In his time out of the public spotlight, Jefferson pursued an astonishing array of interests, from math and the natural sciences to classical history and Native American culture. He loved new technologies and often improved on items already in existence, such as the copying machine known as the polygraph.
He read in six languages besides English, including Greek and Latin, and amassed one of early America’s greatest libraries, keeping nearly 1,000 volumes at Poplar Forest alone.
While staying at Poplar Forest, Thomas Jefferson kept a schedule very similar to the one he had kept most of his life when he was not a public servant. He awakened before dawn, took an early breakfast, and planned for the day. He spent his mornings horseback riding, reading, or writing. Jefferson maintained a library at Poplar Forest of more than 1,000 books in a variety of languages. Aesop, Virgil, Homer, Plato, Moliere, and Shakespeare were a few of the authors whose works were found in Jefferson’s Poplar Forest library. He also kept a portable polygraph in the parlor that he used to make copies of the letters and documents that he wrote. Some of the letters Jefferson wrote from Poplar Forest pertained to his business operations. He also wrote to family and friends.
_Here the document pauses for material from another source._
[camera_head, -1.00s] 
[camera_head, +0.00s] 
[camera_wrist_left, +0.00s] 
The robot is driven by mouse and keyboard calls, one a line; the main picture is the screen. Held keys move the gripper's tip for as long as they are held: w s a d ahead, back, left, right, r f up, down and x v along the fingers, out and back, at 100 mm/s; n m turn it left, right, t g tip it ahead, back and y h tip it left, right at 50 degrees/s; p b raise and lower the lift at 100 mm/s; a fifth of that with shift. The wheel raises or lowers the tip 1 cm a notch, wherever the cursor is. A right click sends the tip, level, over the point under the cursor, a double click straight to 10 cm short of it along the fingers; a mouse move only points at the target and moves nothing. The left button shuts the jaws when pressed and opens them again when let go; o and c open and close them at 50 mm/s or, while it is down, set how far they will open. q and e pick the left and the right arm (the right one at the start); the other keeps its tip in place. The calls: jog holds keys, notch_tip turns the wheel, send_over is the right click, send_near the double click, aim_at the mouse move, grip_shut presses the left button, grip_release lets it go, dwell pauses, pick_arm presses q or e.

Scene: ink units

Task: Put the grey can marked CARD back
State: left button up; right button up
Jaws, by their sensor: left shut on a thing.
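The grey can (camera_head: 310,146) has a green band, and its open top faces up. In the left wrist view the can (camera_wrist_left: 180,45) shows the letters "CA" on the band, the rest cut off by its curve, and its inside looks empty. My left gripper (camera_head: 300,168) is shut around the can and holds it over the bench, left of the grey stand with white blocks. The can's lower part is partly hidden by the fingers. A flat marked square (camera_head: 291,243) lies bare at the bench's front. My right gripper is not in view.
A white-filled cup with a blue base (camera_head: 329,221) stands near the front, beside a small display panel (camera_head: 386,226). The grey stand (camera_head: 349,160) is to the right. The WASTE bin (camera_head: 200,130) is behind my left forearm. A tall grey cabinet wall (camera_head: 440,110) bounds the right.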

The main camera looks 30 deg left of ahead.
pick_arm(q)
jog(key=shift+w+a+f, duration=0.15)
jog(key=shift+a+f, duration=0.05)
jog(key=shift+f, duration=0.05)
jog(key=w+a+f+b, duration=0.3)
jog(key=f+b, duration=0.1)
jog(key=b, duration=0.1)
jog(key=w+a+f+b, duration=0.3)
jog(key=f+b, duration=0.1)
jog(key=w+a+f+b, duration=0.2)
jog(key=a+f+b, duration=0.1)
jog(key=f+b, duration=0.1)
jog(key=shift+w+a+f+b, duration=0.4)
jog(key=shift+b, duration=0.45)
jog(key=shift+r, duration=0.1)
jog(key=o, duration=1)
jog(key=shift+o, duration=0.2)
Dinner was usually between three and four o’clock. He dined with his family when they accompanied him. He also occasionally invited neighbors to join him for a meal. Neighbors often brought gifts of food such as asparagus, cider, homemade cheese, fruits, cakes, and even bear cub meat for the table. Sometimes Jefferson bought chickens or turkeys from his enslaved workers. Jefferson spent late afternoons talking with family members or strolling around the property.
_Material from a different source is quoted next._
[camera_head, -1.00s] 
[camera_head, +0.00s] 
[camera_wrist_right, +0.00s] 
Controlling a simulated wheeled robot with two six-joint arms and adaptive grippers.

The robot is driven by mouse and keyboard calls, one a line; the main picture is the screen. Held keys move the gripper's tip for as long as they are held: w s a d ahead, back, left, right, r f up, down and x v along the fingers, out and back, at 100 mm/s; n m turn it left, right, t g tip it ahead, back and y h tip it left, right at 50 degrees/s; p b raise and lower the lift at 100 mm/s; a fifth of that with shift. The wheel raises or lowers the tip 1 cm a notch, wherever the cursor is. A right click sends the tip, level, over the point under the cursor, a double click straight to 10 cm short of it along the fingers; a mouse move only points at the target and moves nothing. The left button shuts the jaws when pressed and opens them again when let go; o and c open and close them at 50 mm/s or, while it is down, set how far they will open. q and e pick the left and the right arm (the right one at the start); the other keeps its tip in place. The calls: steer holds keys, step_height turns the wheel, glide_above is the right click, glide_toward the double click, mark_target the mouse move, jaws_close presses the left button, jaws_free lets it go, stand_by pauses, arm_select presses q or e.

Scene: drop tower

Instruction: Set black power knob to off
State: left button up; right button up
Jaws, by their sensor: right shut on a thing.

His granddaughters Ellen and Cornelia Randolph visited Poplar Forest regularly from 1816-1823. Jefferson wrote that “about twilight of the evening, we sally out with the owls and bats and take our evening exercise on the terras,” referring the flat roof of the wing. After tea in the early evening, Jefferson might read before retiring at ten.
A letter by his granddaughter Ellen to author Henry S. Randall in 1856 is considered by many to be one of the most detailed first-person accounts of Thomas Jefferson’s daily life at Poplar Forest.